WHAT YOU HAVE TO DO: Restate the full listing word for word and leave the pictures out.

*-*-*

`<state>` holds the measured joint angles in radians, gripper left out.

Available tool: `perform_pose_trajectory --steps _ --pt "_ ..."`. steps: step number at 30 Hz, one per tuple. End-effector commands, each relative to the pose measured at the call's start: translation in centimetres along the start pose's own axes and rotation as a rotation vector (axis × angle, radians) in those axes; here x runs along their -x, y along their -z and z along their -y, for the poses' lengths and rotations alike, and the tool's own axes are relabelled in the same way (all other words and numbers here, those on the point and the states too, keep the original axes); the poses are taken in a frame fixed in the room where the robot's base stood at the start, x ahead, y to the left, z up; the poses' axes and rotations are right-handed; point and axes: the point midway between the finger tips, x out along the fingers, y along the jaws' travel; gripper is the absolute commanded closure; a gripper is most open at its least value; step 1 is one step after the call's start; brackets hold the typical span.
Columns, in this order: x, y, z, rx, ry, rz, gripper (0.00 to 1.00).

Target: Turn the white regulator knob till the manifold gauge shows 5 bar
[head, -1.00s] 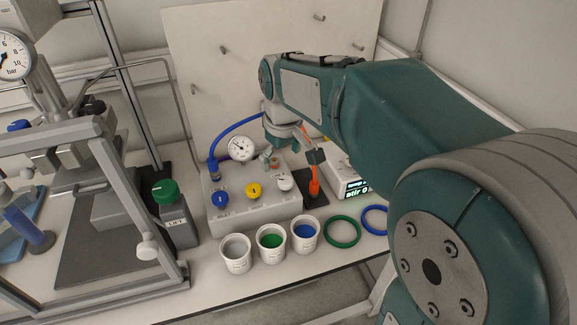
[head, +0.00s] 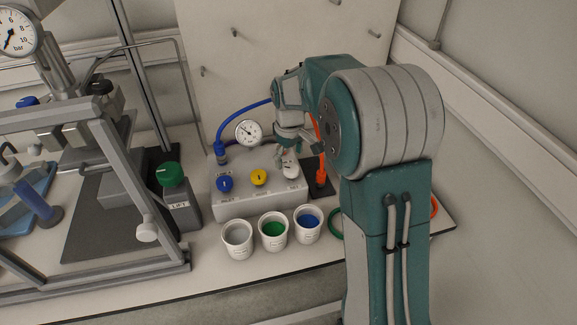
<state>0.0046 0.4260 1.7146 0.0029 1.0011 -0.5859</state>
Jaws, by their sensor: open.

*-*-*

RESPONSE TO THIS EXERCISE:
`<state>` holds the measured joint angles in radians, gripper left out.

Available tool: `perform_pose_trajectory --steps _ --pt "_ ..."`. steps: step number at 30 Hz, one per tuple. End-effector commands, each relative to the pose measured at the call's start: translation in centimetres along the start pose's own axes and rotation as a rotation vector (axis × angle, radians) in those axes; here x runs along their -x, y along their -z and z along their -y, for the poses' lengths and rotations alike, and the tool's own axes are relabelled in the same way (all other words and numbers here, those on the point and the states too, keep the original axes); the poses are taken in a frame fixed in the room where the robot's base stood at the start, x ahead, y to the left, z up; the poses' axes and rotations are right-handed; point and axes: the point midway between the finger tips, x out along the fingers, y along the jaws' travel; gripper is the absolute commanded closure; a gripper is most open at its least value; step 1 is one step after the call's start; brackets hold the typical span.
Columns, in this order: x, y, z, rx, ry, rz, gripper (0.00 to 1.00).

Target: Turn the white regulator knob till the manifold gauge shows 5 bar
[head, -1.00s] 
[head, +0.00s] 
<state>0.0046 0.4260 1.7146 0.0029 1.0011 -0.5859</state>
Jaws, by their sensor: open.

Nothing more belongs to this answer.